Public pressure forces

food industry to ‘care’

This fat food nation is transforming, but into what?

The sky has fallen! The sky has fallen!

It must be the end of the world if the planet’s fattest fried chicken is going on a diet.

This doesn’t sound like something KFC would do.

Fifteen years ago, to make itself healthier, it simply changed its name to KFC from Kentucky Fried Chicken.

Now it’s going legit by cleaning the artery-clogging fats out of its deep fat fryer?

Of course, it was probably the huge class action lawsuit by the citizens of the District of Columbia that scared the blubber off the company.

KFC Canada plans to have made the total transition in all of its 786 restaurants to canola oil from partially hydrogenated soybean oil, which contains trans fatty acids, by early 2007.

In the United States, KFC will have completed the transition to a newly invented soybean oil in all of its 5,500 restaurants by April, 2007.

With this move by the fattiest of food outlets, you might say the gig is up for trans fats in the prepared food industry.

Wendy’s has already made the switch. And Pizza Hut and Taco Bell, KFC’s sister companies, plan to follow suit.

Growing scientific evidence over the last decade about the harmful health effects of trans fats has kept pace with consumer outcry, not to mention a growing threat of lawsuits.

These three factors combined are having the healthful effect of scaring some caring into the prepared-food industry, including big supermarket names like Kraft, Nestle, Cadbury, Schweppes and Kellogg’s.

The anti-trans fat buzz of the last few years should be taken with a grain of salt.

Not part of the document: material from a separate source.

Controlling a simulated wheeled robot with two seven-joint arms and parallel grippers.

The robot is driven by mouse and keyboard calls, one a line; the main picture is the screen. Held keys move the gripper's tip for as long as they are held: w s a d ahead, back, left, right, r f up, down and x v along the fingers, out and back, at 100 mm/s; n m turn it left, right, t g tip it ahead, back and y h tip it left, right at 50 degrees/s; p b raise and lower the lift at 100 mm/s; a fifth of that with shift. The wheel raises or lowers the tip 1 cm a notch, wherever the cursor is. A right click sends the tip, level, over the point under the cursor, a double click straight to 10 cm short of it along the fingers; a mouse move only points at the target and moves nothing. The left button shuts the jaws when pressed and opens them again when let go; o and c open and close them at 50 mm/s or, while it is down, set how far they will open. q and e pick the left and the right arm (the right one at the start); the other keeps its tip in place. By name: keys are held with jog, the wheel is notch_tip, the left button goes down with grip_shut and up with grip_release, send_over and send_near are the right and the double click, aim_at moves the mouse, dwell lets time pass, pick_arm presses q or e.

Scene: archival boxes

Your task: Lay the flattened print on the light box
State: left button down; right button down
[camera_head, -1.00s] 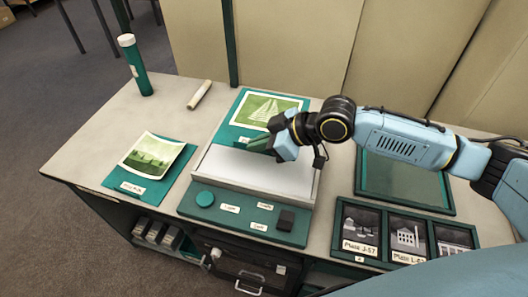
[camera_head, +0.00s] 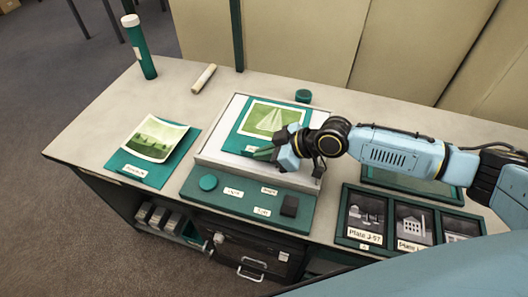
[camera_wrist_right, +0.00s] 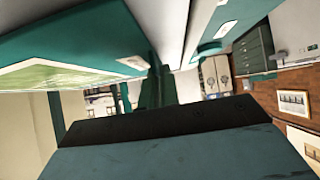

After all, we are still recovering from the witch-hunt against carbohydrates. And remember when “oat bran” was the key to good health?

However, concerns about trans fats go much deeper than the diet industry.

This is the outing of a substance that kills, deforms and cripples people, especially Americans.

Trans fat is an industrially created fat that may be better understood by its nickname, “plastic fat.”

It contains absolutely nothing healthy to humans.

It has had one main goal since it was invented 100 years ago — to increase the profit margins of food manufacturers.

The scientific tampering (adding hydrogen) to vegetable or plant oils to turn them into a semi-solid shortening is done to help food products keep their shapes and prolong their shelf lives.

It gives crackers their crispiness and makes French fries stay ‘fresh’ forever.

Trans fats do occur naturally in small quantities in meat and dairy products but are considered less harmful than the industrial variety.

Metabolic studies have shown that the adverse effects trans fats have on cholesterol makes them twice as harmful as saturated fats, which are mostly found in meat and have taken the rap as the demon fat for decades.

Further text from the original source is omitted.